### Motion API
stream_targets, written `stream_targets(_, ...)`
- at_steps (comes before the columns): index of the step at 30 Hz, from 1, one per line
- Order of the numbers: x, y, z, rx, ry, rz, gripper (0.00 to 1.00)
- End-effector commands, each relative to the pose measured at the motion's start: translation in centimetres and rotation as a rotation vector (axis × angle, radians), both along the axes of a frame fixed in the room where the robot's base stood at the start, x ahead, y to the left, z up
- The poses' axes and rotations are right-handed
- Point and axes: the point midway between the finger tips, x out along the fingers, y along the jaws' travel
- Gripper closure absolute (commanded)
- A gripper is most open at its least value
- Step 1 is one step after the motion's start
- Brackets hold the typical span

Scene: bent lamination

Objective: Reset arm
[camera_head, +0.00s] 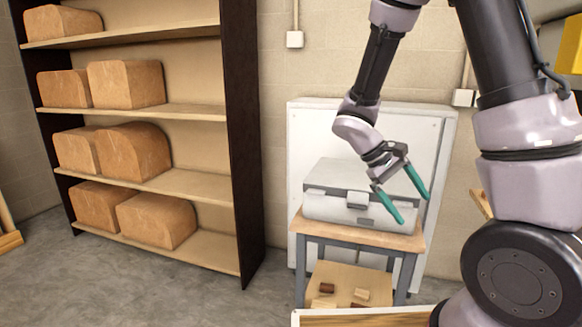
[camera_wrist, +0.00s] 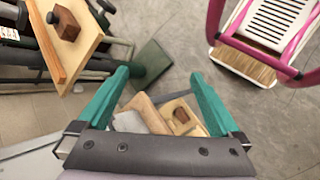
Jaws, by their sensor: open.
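My gripper (camera_head: 408,203) hangs in the air at the end of my arm, with two teal fingers spread apart and nothing between them. In the head view it overlaps a grey case (camera_head: 330,205) that sits on a small table (camera_head: 312,228); I cannot tell the exact distance between them. In the wrist view the open fingers of my gripper (camera_wrist: 160,82) point down past the table toward the floor.
A dark shelf (camera_head: 190,185) with several brown blocks stands at the left. Small wooden pieces lie on the table's lower shelf (camera_head: 345,275). A white panel (camera_head: 300,130) stands behind the table. A pink-framed item (camera_wrist: 270,45) is at upper right in the wrist view. Floor (camera_head: 200,295) between shelf and table is clear.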

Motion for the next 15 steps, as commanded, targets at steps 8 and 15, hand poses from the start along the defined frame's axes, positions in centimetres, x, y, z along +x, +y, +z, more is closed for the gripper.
----------------
▶ _Your objective_: Quote in full the listing given above; the images are to be left out.

▶ _Correct response_:
### Motion API
stream_targets, written `stream_targets(_, ...)`
- at_steps (comes before the columns): index of the step at 30 Hz, from 1, one per line
- Order of the numbers: x, y, z, rx, ry, rz, gripper (0.00 to 1.00)
- End-effector commands, each relative to the pose measured at the motion's start: translation in centimetres and rotation as a rotation vector (axis × angle, radians), both along the axes of a frame fixed in the room where the robot's base stood at the start, x ahead, y to the left, z up
- The poses' axes and rotations are right-handed
- Point and axes: the point midway between the finger tips, x out along the fingers, y along the jaws' travel
- Gripper closure absolute (commanded)
- A gripper is most open at its least value
- Step 1 is one step after the motion's start
- Brackets hold the typical span

Scene: bent lamination

Objective: Reset arm
[camera_head, +0.00s] 
[camera_wrist, +0.00s] 
Jaws, by their sensor: open.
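My gripper (camera_head: 408,203) hangs in the air at the end of my arm, with two teal fingers spread apart and nothing between them. In the head view it overlaps a grey case (camera_head: 330,205) that sits on a small table (camera_head: 312,228); I cannot tell the exact distance between them. In the wrist view the open fingers of my gripper (camera_wrist: 160,82) point down past the table toward the floor.
A dark shelf (camera_head: 190,185) with several brown blocks stands at the left. Small wooden pieces lie on the table's lower shelf (camera_head: 345,275). A white panel (camera_head: 300,130) stands behind the table. A pink-framed item (camera_wrist: 270,45) is at upper right in the wrist view. Floor (camera_head: 200,295) between shelf and table is clear.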

Motion for the next 15 steps, as commanded, targets at steps 8 and 15, hand poses from the start along the defined frame's axes, positions in centimetres, x, y, z along +x, +y, +z, more is closed for the gripper.

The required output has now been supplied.